AIM: Pick out every line with the word "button" and copy it.

..........

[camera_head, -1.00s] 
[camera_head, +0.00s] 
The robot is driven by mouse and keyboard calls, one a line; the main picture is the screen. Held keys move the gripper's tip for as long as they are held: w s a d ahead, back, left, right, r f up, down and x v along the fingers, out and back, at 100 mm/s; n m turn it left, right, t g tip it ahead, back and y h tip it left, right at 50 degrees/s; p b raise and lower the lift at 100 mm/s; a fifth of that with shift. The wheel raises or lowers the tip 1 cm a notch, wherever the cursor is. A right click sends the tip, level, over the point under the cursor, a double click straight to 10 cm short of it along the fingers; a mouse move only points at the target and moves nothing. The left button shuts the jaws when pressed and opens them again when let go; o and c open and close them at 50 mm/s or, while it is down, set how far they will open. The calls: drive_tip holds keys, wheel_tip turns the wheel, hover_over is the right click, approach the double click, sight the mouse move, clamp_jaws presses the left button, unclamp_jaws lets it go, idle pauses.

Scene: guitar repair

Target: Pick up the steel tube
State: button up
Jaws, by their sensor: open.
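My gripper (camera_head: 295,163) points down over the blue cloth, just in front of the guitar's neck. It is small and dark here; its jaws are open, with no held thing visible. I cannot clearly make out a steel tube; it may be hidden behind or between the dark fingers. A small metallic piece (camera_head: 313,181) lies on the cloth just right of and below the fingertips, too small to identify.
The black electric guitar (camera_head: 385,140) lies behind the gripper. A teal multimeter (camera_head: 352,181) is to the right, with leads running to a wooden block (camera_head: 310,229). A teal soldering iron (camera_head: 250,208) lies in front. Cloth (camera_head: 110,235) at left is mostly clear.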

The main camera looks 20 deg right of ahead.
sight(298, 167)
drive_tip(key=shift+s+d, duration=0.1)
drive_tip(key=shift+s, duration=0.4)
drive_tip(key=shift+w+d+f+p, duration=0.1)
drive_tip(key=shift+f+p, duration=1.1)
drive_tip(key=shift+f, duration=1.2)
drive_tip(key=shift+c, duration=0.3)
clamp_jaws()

..........

TASK OUTPUT:
The robot is driven by mouse and keyboard calls, one a line; the main picture is the screen. Held keys move the gripper's tip for as long as they are held: w s a d ahead, back, left, right, r f up, down and x v along the fingers, out and back, at 100 mm/s; n m turn it left, right, t g tip it ahead, back and y h tip it left, right at 50 degrees/s; p b raise and lower the lift at 100 mm/s; a fifth of that with shift. The wheel raises or lowers the tip 1 cm a notch, wherever the cursor is. A right click sends the tip, level, over the point under the cursor, a double click straight to 10 cm short of it along the fingers; a mouse move only points at the target and moves nothing. The left button shuts the jaws when pressed and opens them again when let go; o and c open and close them at 50 mm/s or, while it is down, set how far they will open. The calls: drive_tip holds keys, wheel_tip turns the wheel, hover_over is the right click, approach the double click, sight the mouse move, clamp_jaws presses the left button, unclamp_jaws lets it go, idle pauses.
State: button up

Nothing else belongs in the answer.